* _Job_
Return all lines in the material below that contain "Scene".

* _Material provided_
»»

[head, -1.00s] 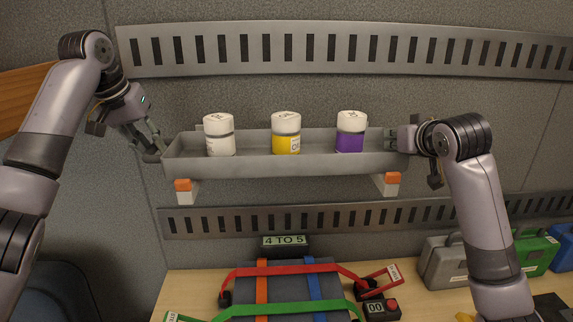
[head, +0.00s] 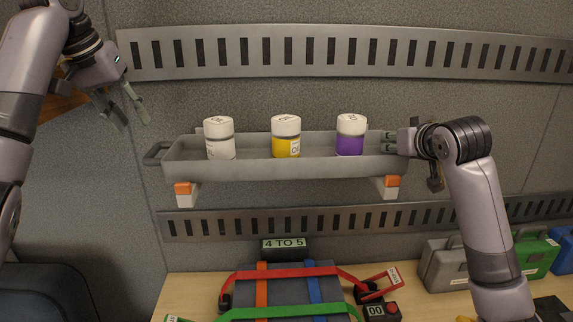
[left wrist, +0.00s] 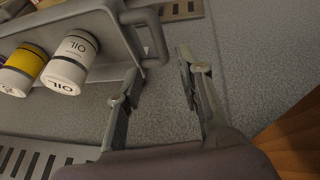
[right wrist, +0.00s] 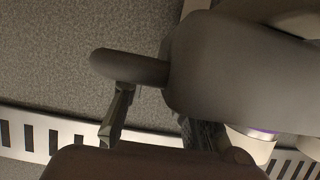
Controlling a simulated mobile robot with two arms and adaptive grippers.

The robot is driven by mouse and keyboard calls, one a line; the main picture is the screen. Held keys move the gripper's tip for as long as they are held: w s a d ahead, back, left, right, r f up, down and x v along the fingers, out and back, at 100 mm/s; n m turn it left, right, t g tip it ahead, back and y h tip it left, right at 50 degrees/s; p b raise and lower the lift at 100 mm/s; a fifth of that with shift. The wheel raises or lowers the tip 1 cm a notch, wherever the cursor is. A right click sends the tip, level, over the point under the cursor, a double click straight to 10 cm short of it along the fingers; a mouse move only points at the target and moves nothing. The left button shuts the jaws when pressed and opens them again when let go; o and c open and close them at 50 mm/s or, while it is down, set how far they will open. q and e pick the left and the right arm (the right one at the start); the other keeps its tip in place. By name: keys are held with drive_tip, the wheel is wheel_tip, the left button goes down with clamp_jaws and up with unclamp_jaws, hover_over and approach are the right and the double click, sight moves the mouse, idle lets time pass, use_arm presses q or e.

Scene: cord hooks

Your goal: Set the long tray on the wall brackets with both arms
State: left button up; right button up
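The long grey tray (head: 290,168) sits level on two wall brackets with orange tips, the left bracket (head: 185,192) and the right bracket (head: 387,188). It holds a white jar (head: 219,140), a yellow jar (head: 286,138) and a purple jar (head: 350,137), all upright. The tray's left handle (head: 154,154) is free; it also shows in the left wrist view (left wrist: 158,38). My left gripper (head: 130,112) is open and empty, up and left of that handle. My right gripper (head: 396,142) is at the tray's right end, around its handle; whether its fingers press on it is hidden.
Slotted metal rails run across the wall above (head: 340,50) and below (head: 300,218) the tray. On the bench below are a strapped grey case (head: 285,285), a "4 TO 5" sign (head: 284,244) and toolboxes (head: 445,262) at the right.

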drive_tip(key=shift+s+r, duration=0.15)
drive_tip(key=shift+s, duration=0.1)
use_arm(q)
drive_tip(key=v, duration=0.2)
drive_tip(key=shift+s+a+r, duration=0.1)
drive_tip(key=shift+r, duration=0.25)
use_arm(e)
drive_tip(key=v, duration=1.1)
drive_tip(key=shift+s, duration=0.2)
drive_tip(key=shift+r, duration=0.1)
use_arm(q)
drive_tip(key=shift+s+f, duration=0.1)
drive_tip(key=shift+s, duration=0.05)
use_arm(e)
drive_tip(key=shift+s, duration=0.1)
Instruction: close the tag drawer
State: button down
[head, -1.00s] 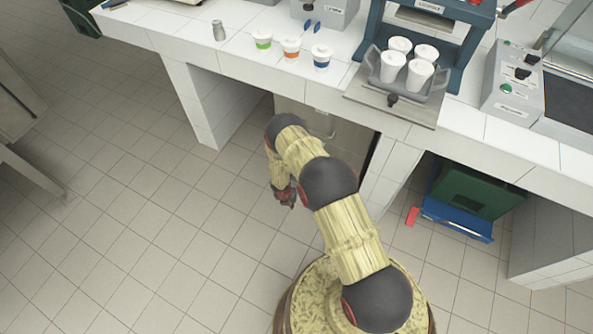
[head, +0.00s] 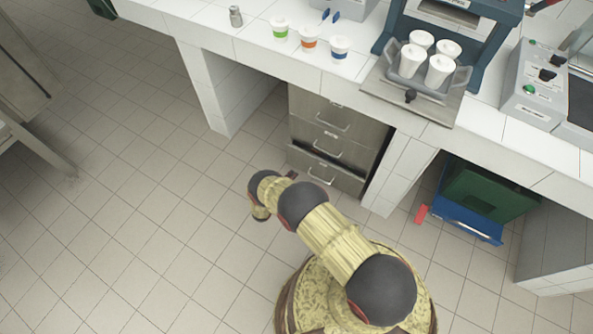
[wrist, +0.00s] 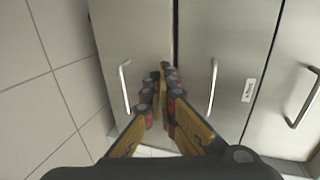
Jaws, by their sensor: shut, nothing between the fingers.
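A grey metal drawer unit with three stacked drawers (head: 335,135) stands under the counter. Each front has a bar handle. The bottom drawer (head: 312,170) stands slightly out, with a dark gap above its front; the two above look flush. I cannot read the labels, so I cannot tell which is the tag drawer. In the wrist view the fronts appear sideways: the bottom front (wrist: 115,45) at left, the labelled middle front (wrist: 225,50) at centre. My gripper (wrist: 165,72) is shut and empty, pointing at the seam between these two. In the head view my arm mostly hides it.
White tiled counter legs (head: 400,175) flank the drawer unit. On the counter are lidded cups (head: 309,45) and a tray of white cups (head: 412,60). A green bin (head: 490,193) stands under the counter at right. The floor to the left is open.

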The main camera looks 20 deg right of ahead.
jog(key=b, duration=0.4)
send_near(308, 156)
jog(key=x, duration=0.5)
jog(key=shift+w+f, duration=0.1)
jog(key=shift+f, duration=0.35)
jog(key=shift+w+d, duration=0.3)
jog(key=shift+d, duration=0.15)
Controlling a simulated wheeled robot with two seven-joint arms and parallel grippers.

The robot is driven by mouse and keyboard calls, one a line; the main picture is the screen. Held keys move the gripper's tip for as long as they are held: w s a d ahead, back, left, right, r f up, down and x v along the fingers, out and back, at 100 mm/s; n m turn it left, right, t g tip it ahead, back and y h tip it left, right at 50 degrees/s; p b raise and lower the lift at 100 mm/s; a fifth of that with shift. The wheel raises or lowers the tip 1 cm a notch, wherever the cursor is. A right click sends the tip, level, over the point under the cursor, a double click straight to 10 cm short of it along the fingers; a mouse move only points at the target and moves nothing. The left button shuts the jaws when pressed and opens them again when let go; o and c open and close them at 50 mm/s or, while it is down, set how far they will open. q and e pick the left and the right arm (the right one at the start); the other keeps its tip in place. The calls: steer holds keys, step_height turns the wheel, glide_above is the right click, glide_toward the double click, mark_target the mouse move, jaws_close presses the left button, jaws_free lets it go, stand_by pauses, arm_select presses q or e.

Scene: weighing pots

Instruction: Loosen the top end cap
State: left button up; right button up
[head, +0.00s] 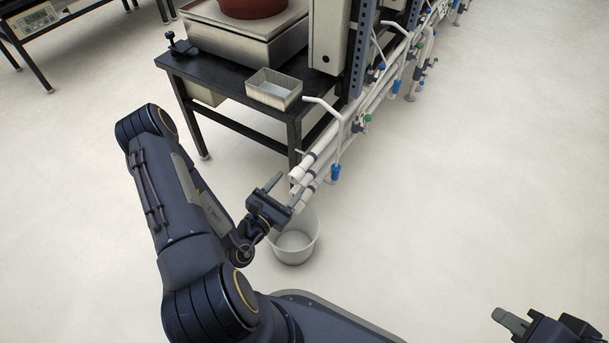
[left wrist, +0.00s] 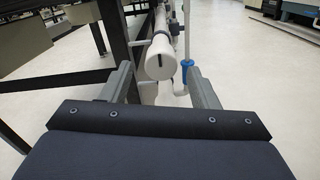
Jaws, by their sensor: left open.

««

* _Result_
Scene: cord hooks
Scene: weighing pots

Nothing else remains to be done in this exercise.